Nicole is your average 1990's babe - fun-loving, hard-drinking, independent, sassy. She's met Mr Right, sexy photographer Matt, and they share a cool loft conversion in London's Docklands. Nicole's life is most definitely sorted - until she decides to rescue her gran, Liza, from a fate worse than death (an old people's home) and brings her back to the Docklands Loft.

When Matt returns from a photoshoot, expecting Nicole's enthusiastic welcome, and finds Liza, minus her false teeth but ready and willing, he is less than amused and when Nicole suspects Matt is having an affair with a page-three model and her gran appears to prefer the company of a twelve year old nymphet she picked up in the streets, things go from bad to worse. Is this a case of Hell being other people? Or is she well on the way to being buried - or married - alive?

We Say

Known for being angry and outspoken, author Julie Burchill pulls no punches with her writing style in Married Alive. Now, the great thing about this is, when it works well it can be funny and frighteningly sharp. Some of the one-liners are great: "I'd noticed this thing about my thighs recently - that they always went to bed ten minutes after I did. Like we were at boarding school and they were in a higher form or something."

However, I can't help thinking that Julie Burchill takes this too far and you end up feeling like there's nothing to make you really care about these characters. Sure, Nicole has her problems and goes to see a psychiatrist but then it seems like this is just a crucial accessory to her fashionable angst-ridden modern life. She uses drugs for the same reason but perceptively says: "I'll tell you the problem with drugs. Whereas most things are either the problem or the solution, drugs are the problem and the solution."

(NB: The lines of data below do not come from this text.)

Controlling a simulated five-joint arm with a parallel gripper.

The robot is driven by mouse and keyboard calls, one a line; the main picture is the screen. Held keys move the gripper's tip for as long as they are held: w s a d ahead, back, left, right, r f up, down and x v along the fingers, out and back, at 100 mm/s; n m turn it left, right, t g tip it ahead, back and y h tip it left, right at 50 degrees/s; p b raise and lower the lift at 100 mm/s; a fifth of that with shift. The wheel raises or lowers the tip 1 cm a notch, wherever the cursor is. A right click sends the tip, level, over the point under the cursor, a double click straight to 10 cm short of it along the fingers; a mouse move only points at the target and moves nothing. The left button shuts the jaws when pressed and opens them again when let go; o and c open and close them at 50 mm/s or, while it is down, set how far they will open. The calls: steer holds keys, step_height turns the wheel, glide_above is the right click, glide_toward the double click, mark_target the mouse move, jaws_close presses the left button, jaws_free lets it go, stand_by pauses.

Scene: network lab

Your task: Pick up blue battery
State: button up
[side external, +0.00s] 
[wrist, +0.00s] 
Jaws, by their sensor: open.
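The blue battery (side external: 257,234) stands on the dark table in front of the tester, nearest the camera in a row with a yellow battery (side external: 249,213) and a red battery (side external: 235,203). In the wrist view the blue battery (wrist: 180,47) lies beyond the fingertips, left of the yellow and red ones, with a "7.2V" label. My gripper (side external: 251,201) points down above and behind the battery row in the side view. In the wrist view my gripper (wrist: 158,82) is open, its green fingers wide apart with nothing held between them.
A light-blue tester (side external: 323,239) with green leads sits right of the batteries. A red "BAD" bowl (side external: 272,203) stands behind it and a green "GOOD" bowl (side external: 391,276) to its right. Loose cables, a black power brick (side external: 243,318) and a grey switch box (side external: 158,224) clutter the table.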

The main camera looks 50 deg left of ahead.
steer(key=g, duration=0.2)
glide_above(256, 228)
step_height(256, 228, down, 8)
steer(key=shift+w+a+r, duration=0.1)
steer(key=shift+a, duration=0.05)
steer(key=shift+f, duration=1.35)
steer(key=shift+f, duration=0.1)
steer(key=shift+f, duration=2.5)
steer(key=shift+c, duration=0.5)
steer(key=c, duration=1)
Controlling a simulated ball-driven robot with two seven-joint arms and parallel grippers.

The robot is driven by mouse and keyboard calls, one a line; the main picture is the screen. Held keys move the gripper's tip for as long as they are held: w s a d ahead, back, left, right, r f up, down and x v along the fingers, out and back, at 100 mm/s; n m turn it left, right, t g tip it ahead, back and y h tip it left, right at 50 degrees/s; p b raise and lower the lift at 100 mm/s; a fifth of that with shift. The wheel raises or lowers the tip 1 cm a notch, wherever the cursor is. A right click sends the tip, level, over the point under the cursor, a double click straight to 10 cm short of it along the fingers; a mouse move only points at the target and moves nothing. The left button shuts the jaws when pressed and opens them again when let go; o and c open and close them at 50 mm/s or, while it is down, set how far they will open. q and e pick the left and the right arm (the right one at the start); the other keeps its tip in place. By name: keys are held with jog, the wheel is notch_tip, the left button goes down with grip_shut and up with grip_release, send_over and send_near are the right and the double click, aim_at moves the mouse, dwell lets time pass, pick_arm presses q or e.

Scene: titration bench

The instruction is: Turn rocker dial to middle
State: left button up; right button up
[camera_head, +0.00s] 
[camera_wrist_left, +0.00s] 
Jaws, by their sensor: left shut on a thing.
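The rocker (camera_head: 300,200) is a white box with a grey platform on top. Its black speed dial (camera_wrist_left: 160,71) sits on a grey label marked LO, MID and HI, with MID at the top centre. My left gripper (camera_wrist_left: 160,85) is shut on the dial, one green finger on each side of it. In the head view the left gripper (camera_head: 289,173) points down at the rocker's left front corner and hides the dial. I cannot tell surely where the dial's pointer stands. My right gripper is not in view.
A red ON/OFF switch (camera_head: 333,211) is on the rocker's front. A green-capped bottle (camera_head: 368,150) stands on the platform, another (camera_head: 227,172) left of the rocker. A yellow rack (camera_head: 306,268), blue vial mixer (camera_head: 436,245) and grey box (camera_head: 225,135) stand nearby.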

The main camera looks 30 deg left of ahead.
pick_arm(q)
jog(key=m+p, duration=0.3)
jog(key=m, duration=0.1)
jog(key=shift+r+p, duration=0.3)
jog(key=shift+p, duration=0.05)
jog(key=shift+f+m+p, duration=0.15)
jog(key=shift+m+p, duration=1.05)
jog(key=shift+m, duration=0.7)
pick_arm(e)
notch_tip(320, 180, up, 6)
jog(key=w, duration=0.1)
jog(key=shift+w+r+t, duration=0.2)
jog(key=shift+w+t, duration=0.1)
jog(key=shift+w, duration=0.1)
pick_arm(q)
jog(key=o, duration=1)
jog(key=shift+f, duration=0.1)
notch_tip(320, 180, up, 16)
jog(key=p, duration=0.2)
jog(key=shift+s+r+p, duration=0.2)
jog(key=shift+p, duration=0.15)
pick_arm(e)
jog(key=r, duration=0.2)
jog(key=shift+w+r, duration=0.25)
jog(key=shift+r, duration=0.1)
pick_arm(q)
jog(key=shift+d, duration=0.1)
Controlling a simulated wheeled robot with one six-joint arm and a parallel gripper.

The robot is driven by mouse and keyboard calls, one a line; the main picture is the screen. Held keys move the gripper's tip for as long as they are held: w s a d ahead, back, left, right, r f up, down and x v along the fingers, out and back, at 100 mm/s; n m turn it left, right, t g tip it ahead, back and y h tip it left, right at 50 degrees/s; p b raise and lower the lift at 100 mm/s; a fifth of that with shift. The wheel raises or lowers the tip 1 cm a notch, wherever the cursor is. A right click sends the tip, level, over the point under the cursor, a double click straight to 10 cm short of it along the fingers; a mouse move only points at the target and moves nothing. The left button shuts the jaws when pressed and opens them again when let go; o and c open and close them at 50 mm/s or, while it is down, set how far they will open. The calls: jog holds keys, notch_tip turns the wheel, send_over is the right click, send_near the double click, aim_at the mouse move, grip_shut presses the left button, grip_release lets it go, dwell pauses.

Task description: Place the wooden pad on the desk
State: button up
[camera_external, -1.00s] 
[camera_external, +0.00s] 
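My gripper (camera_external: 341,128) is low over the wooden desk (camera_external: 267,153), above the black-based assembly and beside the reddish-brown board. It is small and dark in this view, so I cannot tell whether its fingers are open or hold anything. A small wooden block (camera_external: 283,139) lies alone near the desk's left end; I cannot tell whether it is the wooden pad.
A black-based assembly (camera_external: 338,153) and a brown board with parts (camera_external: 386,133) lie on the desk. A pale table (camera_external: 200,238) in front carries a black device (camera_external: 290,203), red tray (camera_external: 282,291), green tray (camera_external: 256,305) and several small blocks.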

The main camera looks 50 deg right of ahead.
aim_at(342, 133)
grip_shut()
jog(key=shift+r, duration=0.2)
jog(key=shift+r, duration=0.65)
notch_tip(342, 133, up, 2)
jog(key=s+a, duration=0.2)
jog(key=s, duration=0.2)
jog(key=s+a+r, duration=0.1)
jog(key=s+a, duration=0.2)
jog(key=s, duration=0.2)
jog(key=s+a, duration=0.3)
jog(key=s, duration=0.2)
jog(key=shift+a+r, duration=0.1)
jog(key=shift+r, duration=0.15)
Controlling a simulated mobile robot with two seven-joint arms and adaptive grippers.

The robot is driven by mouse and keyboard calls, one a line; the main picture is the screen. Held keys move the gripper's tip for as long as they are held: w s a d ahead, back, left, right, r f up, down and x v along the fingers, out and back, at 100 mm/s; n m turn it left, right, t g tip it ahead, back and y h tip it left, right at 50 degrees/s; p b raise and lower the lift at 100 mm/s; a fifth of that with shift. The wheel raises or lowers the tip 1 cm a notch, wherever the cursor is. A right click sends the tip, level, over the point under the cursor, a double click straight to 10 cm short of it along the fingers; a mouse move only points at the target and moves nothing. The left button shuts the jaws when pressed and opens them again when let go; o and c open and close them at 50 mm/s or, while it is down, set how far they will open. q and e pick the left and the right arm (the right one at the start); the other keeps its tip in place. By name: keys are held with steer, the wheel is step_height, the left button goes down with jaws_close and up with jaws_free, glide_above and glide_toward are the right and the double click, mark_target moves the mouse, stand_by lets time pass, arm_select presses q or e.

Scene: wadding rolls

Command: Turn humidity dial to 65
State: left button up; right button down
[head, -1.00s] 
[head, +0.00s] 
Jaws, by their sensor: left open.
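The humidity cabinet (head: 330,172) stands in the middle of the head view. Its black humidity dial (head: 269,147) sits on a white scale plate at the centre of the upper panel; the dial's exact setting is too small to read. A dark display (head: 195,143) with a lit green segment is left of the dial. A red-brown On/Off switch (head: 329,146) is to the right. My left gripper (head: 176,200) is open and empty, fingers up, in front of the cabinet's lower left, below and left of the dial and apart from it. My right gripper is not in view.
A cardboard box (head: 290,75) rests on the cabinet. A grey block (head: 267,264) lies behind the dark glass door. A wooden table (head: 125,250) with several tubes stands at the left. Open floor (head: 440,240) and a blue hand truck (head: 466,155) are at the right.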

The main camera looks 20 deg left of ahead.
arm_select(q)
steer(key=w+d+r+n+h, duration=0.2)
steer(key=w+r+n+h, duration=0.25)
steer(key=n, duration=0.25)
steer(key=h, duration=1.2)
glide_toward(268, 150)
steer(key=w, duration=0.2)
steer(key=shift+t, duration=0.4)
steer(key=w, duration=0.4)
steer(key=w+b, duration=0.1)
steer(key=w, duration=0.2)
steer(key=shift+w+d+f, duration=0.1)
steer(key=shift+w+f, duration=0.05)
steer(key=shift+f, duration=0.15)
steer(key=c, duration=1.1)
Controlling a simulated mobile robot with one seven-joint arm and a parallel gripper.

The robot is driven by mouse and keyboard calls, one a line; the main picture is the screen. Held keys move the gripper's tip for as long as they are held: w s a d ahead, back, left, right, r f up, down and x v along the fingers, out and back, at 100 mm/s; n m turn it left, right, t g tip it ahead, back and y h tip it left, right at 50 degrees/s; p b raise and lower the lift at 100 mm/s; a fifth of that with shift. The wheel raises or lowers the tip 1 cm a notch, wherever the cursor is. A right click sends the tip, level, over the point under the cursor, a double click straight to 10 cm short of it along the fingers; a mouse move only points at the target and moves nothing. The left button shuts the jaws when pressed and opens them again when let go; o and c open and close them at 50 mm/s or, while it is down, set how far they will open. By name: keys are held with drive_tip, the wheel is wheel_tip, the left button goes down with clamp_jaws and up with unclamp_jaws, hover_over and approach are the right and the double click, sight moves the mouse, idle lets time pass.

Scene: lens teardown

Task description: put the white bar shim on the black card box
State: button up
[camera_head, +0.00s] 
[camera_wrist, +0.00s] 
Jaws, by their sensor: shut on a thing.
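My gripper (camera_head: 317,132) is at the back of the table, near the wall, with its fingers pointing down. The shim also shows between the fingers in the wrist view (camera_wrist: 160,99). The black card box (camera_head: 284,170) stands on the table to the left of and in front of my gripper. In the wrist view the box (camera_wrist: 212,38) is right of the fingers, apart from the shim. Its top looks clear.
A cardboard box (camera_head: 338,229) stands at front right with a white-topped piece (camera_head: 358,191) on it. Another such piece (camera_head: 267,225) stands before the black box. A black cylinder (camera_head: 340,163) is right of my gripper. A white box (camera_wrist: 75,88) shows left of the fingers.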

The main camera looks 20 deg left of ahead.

Nicole also rescues her gran, the one person she seems to really love but who she turns against and rejects for disrupting her trendy Docklands lifestyle. Nicole is clever, funny and rebellious but I'm not sure that she seemed very real.

It would have been nice to see more genuine vulnerability in Nicole to provide some contrast with the humour. In fact, all the characters could have been more three-dimensional. Even so, Married Alive is a good read with a plot that moves along quickly and does keep you entertained. Maybe we should just trust Nicole (and Burchill) when she presents this empty lifestyle to us and says, "Trust me, I'm a modern."